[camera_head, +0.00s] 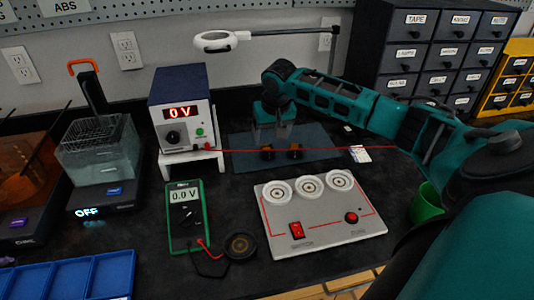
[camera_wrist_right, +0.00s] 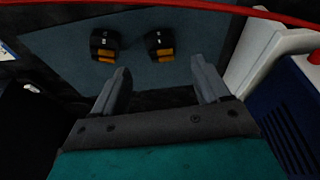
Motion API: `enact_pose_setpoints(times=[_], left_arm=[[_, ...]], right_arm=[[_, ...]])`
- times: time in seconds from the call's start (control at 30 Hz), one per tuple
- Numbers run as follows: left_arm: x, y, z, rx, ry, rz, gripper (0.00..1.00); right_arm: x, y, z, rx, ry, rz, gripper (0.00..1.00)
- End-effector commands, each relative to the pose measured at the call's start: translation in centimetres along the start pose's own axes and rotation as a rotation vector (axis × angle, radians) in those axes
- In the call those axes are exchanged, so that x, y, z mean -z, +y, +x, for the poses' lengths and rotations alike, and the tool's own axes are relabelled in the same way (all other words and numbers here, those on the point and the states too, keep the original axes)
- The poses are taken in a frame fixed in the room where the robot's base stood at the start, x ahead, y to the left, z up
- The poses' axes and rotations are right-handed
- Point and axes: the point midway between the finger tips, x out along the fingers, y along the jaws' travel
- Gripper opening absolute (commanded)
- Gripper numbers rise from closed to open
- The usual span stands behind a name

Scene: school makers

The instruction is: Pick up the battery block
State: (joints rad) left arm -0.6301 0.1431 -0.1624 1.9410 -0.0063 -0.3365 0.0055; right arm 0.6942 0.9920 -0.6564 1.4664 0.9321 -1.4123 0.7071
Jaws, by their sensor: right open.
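Two small black-and-orange blocks lie side by side on the blue-grey mat (camera_head: 320,139): a left one (camera_head: 267,154) and a right one (camera_head: 295,152). Either may be the battery block; I cannot tell which. Both also show in the right wrist view, one at the left (camera_wrist_right: 105,45) and one near the middle (camera_wrist_right: 160,45). My right gripper (camera_head: 273,133) is open and empty, just behind and above the blocks. In the wrist view its fingers (camera_wrist_right: 160,76) are apart from both blocks, with the middle block ahead of the gap. My left gripper is not in view.
A power supply (camera_head: 183,110) reading 0 V stands on a white stand left of the mat. A red lead (camera_head: 335,149) crosses the mat area near the blocks. A grey switch panel (camera_head: 320,222) and a green multimeter (camera_head: 186,216) lie in front. A magnifier lamp (camera_head: 221,41) overhangs behind.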

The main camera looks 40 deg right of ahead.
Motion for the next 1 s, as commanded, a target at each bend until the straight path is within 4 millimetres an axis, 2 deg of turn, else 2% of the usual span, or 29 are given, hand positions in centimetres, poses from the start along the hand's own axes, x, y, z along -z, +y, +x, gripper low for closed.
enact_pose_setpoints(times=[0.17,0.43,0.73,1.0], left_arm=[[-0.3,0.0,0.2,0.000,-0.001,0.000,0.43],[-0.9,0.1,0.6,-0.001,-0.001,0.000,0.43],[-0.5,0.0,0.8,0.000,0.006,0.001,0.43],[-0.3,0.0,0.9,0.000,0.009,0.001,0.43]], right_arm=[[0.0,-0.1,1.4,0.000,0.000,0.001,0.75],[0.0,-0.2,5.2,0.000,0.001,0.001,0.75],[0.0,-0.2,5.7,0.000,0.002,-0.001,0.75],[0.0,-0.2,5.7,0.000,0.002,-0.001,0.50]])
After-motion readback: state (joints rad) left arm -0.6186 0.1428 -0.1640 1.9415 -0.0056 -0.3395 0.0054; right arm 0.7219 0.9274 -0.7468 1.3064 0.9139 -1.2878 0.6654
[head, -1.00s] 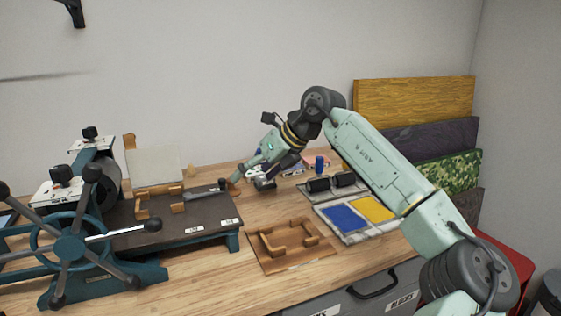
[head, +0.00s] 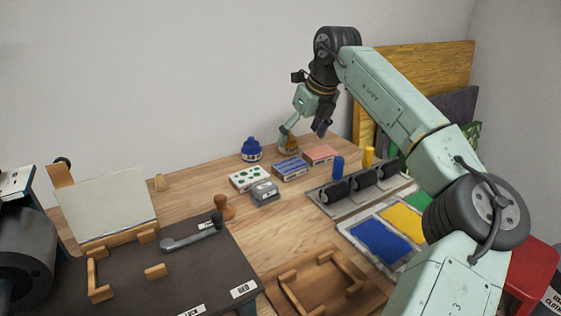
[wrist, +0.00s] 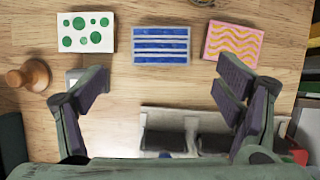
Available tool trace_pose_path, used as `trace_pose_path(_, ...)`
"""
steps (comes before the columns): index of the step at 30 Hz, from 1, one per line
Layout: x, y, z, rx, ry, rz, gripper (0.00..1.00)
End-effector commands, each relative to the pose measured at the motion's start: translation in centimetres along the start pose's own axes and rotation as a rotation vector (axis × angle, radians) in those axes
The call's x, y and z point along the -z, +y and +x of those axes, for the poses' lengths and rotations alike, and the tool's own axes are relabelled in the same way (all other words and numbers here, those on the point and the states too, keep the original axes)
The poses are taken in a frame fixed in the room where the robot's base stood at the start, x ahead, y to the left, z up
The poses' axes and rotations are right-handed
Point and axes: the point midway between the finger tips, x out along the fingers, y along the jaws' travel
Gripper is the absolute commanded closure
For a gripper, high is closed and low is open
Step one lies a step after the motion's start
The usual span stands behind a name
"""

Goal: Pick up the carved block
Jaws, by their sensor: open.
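Three flat patterned blocks lie in a row on the wooden bench: a green-dotted one (head: 249,178) (wrist: 86,32), a blue-striped one (head: 292,168) (wrist: 161,45) and a pink wavy one (head: 321,154) (wrist: 235,42). A small grey block (head: 264,192) lies in front of the first two. In the wrist view my left finger partly hides it. I cannot tell for certain which is the carved block. My gripper (head: 303,130) is open and empty, above the bench. In the wrist view the striped block lies just beyond the gap between the fingertips (wrist: 163,72).
A wooden-knobbed stamp (head: 223,206) and a blue bottle (head: 251,150) stand nearby. A tray with black rollers (head: 363,179) and an ink tray (head: 380,242) are at right. The press bed (head: 215,262) fills the front left. Boards lean at the back right.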

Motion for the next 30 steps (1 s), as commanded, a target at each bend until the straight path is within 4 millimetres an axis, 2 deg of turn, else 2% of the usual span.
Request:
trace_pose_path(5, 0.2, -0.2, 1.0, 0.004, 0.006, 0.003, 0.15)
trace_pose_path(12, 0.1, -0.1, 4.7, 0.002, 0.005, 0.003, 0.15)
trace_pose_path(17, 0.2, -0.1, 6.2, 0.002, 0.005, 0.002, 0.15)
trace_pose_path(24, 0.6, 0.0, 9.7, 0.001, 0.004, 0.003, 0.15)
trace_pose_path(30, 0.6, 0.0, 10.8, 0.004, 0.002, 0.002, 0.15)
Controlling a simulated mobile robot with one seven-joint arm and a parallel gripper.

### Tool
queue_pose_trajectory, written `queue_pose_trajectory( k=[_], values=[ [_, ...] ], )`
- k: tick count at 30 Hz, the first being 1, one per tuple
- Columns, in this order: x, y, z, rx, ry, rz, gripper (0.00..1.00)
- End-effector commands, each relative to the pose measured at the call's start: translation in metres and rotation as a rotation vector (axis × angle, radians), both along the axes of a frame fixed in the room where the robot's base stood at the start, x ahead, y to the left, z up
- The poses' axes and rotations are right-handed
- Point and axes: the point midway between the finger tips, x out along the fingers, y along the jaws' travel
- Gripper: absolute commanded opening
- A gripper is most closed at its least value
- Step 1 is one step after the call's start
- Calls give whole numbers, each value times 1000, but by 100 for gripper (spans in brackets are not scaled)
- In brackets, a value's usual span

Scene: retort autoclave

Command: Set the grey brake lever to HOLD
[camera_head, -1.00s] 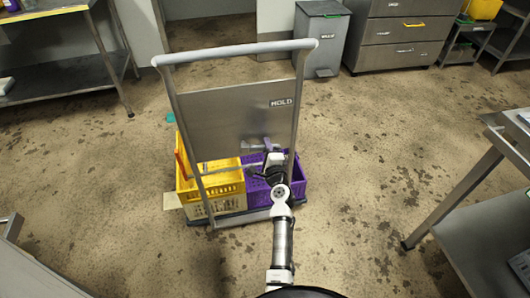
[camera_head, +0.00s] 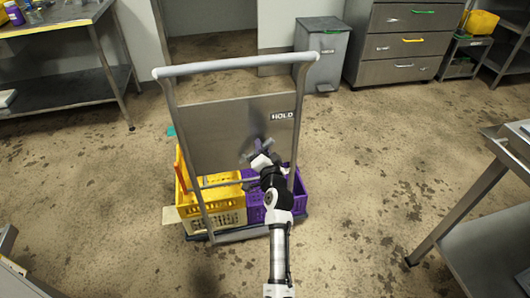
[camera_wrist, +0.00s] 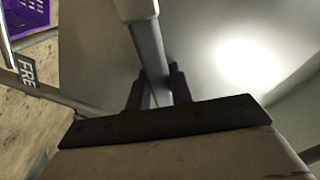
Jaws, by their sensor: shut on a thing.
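The grey brake lever (camera_wrist: 148,45) runs between the two dark purple fingers of my gripper (camera_wrist: 157,88) in the wrist view. The fingers are shut on it, and a paler, thicker part shows at the top edge. In the head view my gripper (camera_head: 260,147) is at the cart's metal back panel (camera_head: 215,130), below and left of the HOLD label (camera_head: 283,115). There the lever is small and partly hidden by the gripper.
The cart frame has a grey push handle (camera_head: 235,62) and carries a yellow crate (camera_head: 225,208) and a purple crate (camera_head: 296,190). A steel table (camera_head: 480,200) stands at right, and a grey bin (camera_head: 321,50) behind. The floor around the cart is mostly clear.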

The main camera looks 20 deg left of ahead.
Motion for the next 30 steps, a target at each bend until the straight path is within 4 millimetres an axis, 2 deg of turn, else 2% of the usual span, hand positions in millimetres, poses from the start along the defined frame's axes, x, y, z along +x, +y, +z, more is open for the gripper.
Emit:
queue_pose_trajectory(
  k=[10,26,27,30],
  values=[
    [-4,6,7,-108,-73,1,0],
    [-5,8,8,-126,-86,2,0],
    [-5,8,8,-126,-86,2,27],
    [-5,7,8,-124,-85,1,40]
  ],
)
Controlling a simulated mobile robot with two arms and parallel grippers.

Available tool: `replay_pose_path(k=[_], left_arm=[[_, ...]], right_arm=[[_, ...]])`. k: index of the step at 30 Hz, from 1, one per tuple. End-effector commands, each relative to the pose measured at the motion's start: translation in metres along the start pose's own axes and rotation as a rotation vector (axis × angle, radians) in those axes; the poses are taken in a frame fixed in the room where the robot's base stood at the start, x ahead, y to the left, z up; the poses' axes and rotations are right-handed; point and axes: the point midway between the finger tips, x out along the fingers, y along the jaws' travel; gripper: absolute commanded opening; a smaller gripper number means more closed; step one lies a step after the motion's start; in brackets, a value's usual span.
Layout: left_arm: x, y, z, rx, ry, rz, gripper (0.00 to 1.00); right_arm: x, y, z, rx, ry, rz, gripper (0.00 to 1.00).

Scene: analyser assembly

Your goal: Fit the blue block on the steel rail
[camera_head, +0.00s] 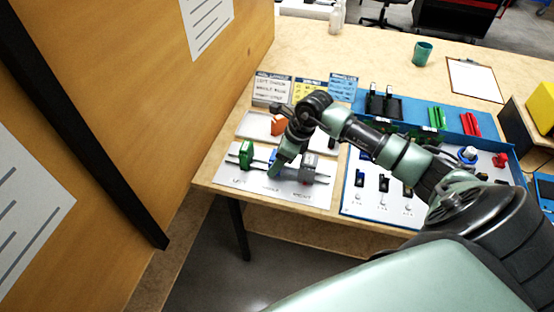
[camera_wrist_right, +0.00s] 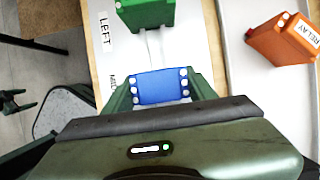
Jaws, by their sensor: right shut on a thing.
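My right gripper (camera_head: 274,170) reaches over the grey plate (camera_head: 240,180) on the bench. In the right wrist view it is shut on the blue block (camera_wrist_right: 158,87), with a finger at each side. The steel rail (camera_head: 321,179) runs across the plate. A green block (camera_head: 246,153) sits on its left part, and a grey block (camera_head: 308,167) sits toward its right end. The blue block is over the middle part, between these two. Whether it touches the rail is hidden. The green block also shows in the right wrist view (camera_wrist_right: 147,11). My left gripper is not in view.
An orange relay block (camera_head: 278,124) lies in a pale tray (camera_head: 251,127) behind the plate. A blue-edged panel (camera_head: 345,202) with switches stands to the right. Label cards (camera_head: 272,89) stand at the back. A tall wooden wall (camera_head: 130,80) bounds the left.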

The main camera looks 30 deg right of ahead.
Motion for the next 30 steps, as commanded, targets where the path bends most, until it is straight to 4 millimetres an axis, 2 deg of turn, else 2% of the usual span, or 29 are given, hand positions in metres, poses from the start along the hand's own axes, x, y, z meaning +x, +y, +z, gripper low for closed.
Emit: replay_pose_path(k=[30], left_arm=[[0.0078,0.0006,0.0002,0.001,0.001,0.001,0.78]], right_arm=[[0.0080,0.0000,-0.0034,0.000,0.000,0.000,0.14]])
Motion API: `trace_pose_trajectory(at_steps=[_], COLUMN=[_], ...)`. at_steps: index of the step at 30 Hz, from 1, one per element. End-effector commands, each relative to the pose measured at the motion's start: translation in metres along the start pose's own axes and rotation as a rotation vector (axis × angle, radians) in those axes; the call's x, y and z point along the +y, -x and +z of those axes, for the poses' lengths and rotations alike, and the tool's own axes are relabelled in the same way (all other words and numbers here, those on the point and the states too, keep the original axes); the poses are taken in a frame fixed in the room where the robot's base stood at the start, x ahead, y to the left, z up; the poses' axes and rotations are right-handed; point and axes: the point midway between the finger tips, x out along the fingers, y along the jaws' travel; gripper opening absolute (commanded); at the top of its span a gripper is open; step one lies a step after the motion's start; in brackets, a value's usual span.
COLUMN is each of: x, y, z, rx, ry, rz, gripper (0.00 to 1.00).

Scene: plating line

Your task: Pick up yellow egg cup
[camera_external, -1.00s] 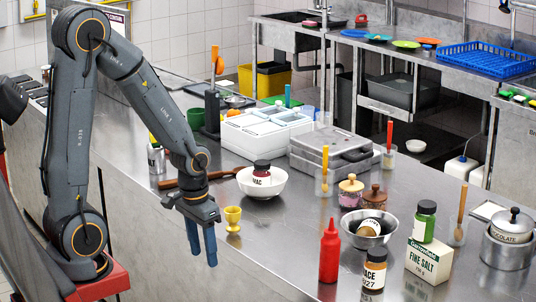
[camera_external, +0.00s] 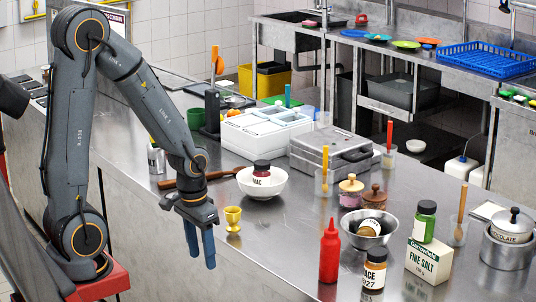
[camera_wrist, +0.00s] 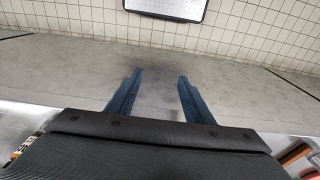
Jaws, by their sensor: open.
-- -- --
▶ **Directions**
Leave the pictures out, and restate exactly the lines from the start of the records through the one that contains "- times: time".

▶ **Exercise output**
[camera_head, +0.00s] 
[camera_wrist_right, +0.00s] 
Motion API: `enact_pose_setpoints(times=[_], left_arm=[[_, ...]], right_arm=[[_, ...]])`
- times: time in seconds from the call's start (control at 30 Hz), one per tuple

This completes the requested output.